Work to complete:
Exactly and only the lines from the one containing "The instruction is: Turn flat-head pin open" through the one containing "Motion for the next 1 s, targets" are to be repeated, both ends included.

Stored rows:
__________

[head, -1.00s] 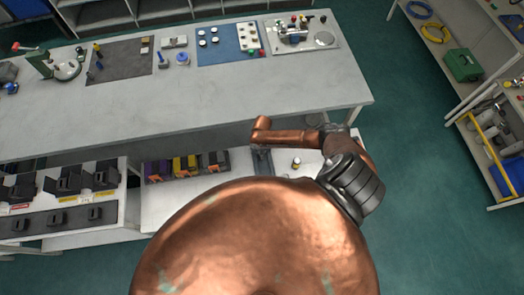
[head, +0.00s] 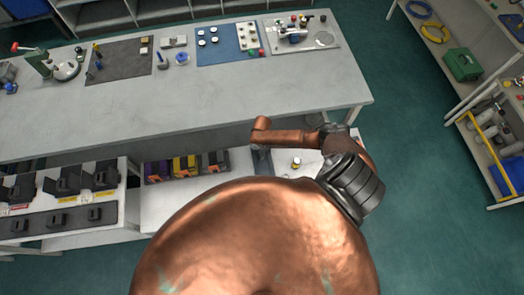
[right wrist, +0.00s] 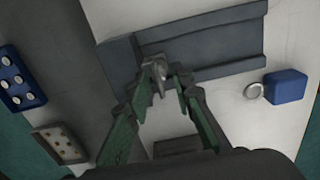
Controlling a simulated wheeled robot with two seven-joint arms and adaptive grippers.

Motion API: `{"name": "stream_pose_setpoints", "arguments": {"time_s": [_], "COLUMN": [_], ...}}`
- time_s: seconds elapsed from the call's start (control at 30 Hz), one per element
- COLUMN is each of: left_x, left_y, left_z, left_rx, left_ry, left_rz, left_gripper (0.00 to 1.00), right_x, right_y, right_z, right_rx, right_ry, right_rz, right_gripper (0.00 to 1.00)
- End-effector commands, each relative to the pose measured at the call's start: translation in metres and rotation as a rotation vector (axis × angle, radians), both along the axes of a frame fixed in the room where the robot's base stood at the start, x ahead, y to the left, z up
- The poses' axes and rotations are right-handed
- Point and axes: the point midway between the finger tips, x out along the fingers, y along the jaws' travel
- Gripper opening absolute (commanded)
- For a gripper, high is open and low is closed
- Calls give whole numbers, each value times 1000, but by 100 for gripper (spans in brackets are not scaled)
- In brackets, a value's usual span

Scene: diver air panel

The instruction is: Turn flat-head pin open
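In the right wrist view, a small grey metal piece (right wrist: 159,76), which looks like the flat-head pin, stands by a dark grey block (right wrist: 205,48). My right gripper (right wrist: 162,84) has its green fingers on either side of this piece, with the tips close to it. I cannot tell whether they touch it. The slot or angle of its head is too small to read. In the head view my copper right arm and body hide most of the work spot, and the right gripper is not clear there. My left gripper is in neither view.
A blue block (right wrist: 286,86) and a metal ring (right wrist: 253,92) lie at right in the wrist view. In the head view a long grey bench (head: 200,105) with several tools stands beyond, clear along its front. Coloured boxes (head: 185,165) sit left of the arm.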

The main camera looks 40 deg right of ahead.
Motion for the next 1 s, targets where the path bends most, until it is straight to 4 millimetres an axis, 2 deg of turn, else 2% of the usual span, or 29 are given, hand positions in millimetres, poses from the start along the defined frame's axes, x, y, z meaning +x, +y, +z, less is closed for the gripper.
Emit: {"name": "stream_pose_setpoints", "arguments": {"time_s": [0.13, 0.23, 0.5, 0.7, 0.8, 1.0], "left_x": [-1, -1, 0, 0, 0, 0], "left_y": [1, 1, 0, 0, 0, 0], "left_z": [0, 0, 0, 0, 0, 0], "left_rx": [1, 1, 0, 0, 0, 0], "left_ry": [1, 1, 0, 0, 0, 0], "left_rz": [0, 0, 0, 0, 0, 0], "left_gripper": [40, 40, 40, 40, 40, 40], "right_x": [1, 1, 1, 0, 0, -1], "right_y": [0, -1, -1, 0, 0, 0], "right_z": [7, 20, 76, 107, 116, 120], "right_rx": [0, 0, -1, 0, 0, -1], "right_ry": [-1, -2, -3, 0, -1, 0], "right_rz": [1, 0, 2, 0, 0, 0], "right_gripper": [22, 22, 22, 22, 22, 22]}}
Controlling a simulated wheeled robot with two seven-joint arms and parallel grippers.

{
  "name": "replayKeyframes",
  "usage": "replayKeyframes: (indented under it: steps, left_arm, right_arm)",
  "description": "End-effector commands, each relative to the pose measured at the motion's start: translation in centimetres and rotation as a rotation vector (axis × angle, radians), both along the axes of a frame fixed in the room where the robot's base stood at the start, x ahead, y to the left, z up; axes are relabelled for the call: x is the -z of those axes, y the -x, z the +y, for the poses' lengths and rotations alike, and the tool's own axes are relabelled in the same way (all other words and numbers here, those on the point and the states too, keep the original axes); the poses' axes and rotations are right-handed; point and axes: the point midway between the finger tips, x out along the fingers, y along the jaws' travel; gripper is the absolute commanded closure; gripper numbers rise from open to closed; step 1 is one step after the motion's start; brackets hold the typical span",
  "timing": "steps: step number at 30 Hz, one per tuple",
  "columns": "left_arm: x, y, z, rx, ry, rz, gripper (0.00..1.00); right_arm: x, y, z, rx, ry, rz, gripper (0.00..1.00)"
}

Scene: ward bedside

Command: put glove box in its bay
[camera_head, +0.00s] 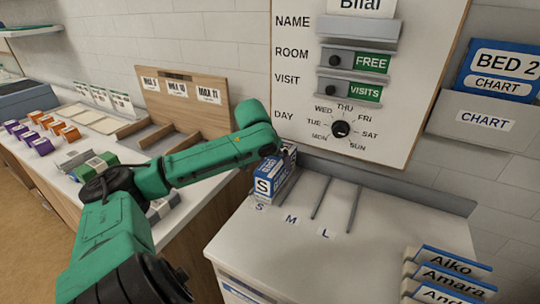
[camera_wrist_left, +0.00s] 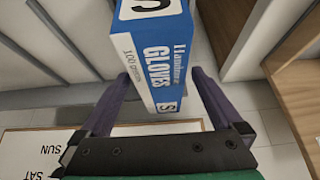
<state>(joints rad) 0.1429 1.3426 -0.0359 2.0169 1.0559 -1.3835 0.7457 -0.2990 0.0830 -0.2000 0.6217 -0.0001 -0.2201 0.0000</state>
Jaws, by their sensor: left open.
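The glove box (camera_head: 268,182), blue and white with a large S, stands upright on the white cabinet top (camera_head: 270,250), behind the S label (camera_head: 259,206) and left of the first divider. It looks set down in the S bay. My left gripper (camera_wrist_left: 162,78) is open; in the left wrist view its two dark fingers lie on either side of the glove box (camera_wrist_left: 152,50). In the head view the green wrist hides most of that gripper at the box's back. The M (camera_head: 291,218) and L (camera_head: 325,232) bays are empty. My right gripper is not in view.
Thin dividers (camera_head: 321,197) separate the bays. A wall board (camera_head: 345,80) with sliders and a dial rises behind. Name cards (camera_head: 450,270) stand at the right front. A counter with small orange and purple boxes (camera_head: 40,130) and a wooden rack (camera_head: 185,100) is at left.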

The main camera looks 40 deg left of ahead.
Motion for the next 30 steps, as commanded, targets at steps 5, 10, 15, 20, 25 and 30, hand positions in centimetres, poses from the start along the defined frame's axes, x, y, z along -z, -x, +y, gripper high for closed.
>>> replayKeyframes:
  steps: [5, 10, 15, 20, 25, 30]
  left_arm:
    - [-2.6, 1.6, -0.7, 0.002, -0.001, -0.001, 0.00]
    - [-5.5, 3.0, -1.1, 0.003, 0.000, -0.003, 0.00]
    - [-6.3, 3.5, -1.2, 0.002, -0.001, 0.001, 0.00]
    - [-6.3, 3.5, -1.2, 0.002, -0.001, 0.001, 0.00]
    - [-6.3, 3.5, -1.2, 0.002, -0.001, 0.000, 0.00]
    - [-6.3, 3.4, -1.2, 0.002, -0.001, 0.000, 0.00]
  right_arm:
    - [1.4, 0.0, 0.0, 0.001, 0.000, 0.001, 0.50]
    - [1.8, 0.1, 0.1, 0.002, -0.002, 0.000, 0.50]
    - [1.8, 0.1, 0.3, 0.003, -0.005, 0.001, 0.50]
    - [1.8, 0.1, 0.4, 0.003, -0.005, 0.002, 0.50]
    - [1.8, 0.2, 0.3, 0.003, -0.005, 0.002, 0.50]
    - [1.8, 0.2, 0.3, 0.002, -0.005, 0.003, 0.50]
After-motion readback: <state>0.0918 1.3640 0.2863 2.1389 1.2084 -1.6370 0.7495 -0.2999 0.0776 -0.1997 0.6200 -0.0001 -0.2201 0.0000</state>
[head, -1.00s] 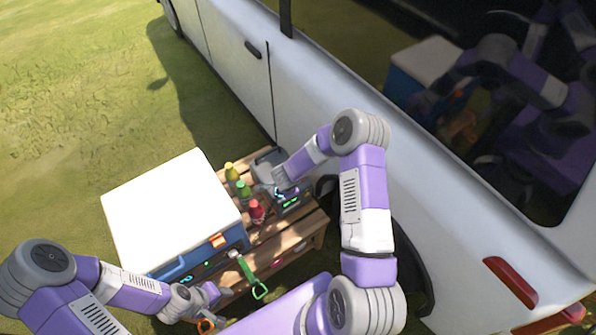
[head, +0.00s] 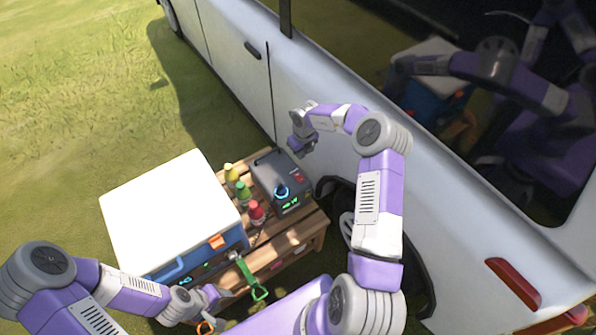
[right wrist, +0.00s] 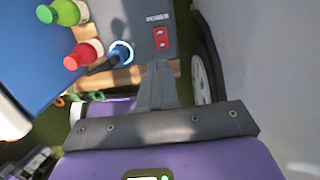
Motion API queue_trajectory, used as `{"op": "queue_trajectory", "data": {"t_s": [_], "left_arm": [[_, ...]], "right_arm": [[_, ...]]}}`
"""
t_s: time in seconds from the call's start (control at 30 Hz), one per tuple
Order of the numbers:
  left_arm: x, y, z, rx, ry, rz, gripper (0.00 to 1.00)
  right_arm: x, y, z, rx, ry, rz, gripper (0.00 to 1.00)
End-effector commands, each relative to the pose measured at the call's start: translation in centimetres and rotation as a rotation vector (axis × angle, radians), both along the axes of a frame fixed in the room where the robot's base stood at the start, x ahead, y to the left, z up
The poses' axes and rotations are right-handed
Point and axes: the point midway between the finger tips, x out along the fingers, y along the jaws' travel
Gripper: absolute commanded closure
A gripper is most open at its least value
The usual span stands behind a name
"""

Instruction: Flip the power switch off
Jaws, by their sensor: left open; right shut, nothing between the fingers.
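A dark grey power box (head: 268,170) sits on a wooden slatted table beside the van. Its red power switch (head: 299,177) is on the top right; it also shows in the right wrist view (right wrist: 161,38), below a "POWER" label. I cannot tell which way the rocker is pressed. My right gripper (head: 294,149) is shut and empty, above and behind the box, apart from it. In the right wrist view its closed fingers (right wrist: 158,68) point toward the switch, just below it in the picture. My left gripper (head: 212,298) is open, low in front of the table.
A blue-ringed plug (head: 281,191) stands in the box near a green lit display. Yellow, green and red bottles (head: 256,211) stand left of it. A white-lidded blue cooler (head: 170,205) is further left. The van (head: 235,75) closely bounds the right side. A green-handled tool (head: 259,293) hangs in front.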

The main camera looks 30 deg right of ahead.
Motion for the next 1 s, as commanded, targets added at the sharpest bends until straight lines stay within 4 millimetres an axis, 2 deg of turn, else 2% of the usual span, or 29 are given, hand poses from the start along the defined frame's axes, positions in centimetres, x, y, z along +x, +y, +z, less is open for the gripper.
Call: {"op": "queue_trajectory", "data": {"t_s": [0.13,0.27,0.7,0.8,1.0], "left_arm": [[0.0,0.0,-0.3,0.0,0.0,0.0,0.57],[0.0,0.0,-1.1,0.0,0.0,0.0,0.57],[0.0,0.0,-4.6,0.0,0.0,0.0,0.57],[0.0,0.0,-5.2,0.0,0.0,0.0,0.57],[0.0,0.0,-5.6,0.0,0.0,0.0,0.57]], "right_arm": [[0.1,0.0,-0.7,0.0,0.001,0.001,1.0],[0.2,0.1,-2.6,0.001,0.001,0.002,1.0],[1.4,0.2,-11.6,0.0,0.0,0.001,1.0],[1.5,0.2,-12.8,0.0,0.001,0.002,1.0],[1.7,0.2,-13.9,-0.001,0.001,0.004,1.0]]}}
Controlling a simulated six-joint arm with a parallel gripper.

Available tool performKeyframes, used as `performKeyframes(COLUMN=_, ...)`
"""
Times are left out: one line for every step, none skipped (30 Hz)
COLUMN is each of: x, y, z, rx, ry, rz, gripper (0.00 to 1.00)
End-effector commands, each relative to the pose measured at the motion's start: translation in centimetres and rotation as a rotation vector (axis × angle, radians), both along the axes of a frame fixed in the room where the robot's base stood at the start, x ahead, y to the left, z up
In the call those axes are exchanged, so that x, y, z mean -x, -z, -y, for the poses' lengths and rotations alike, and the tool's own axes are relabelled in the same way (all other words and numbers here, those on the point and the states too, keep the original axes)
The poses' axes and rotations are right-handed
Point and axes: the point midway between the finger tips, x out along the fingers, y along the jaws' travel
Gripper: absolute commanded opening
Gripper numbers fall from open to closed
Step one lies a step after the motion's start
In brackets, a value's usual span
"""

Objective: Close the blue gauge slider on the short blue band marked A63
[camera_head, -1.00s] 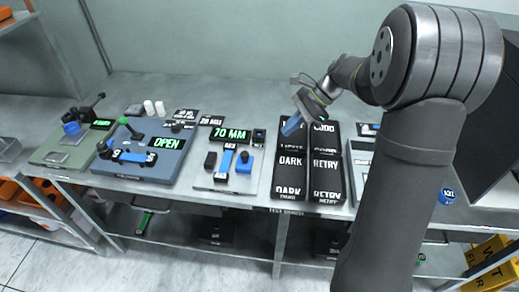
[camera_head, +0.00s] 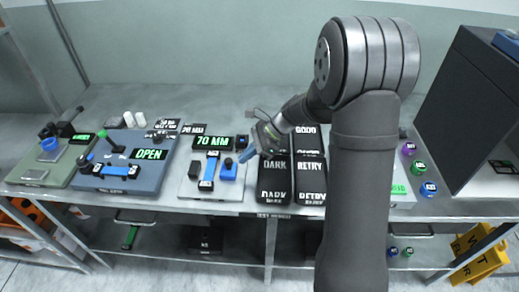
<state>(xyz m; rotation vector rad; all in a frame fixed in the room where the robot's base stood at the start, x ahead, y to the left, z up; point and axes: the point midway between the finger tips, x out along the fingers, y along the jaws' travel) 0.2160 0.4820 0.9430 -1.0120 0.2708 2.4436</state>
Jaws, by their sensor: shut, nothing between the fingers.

__________

Finished answer:
The instruction is: Turn flat-head pin open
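In the right wrist view, a small grey metal piece (right wrist: 159,76), which looks like the flat-head pin, stands by a dark grey block (right wrist: 205,48). My right gripper (right wrist: 162,84) has its green fingers on either side of this piece, with the tips close to it. I cannot tell whether they touch it. The slot or angle of its head is too small to read. In the head view my copper right arm and body hide most of the work spot, and the right gripper is not clear there. My left gripper is in neither view.
A blue block (right wrist: 286,86) and a metal ring (right wrist: 253,92) lie at right in the wrist view. In the head view a long grey bench (head: 200,105) with several tools stands beyond, clear along its front. Coloured boxes (head: 185,165) sit left of the arm.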

The main camera looks 40 deg right of ahead.
Motion for the next 1 s, targets where the path bends most, until it is straight to 4 millimetres an axis, 2 deg of turn, else 2% of the usual span, or 29 are given, hand positions in millimetres, poses from the start along the defined frame's axes, x, y, z meaning +x, +y, +z, less is closed for the gripper.

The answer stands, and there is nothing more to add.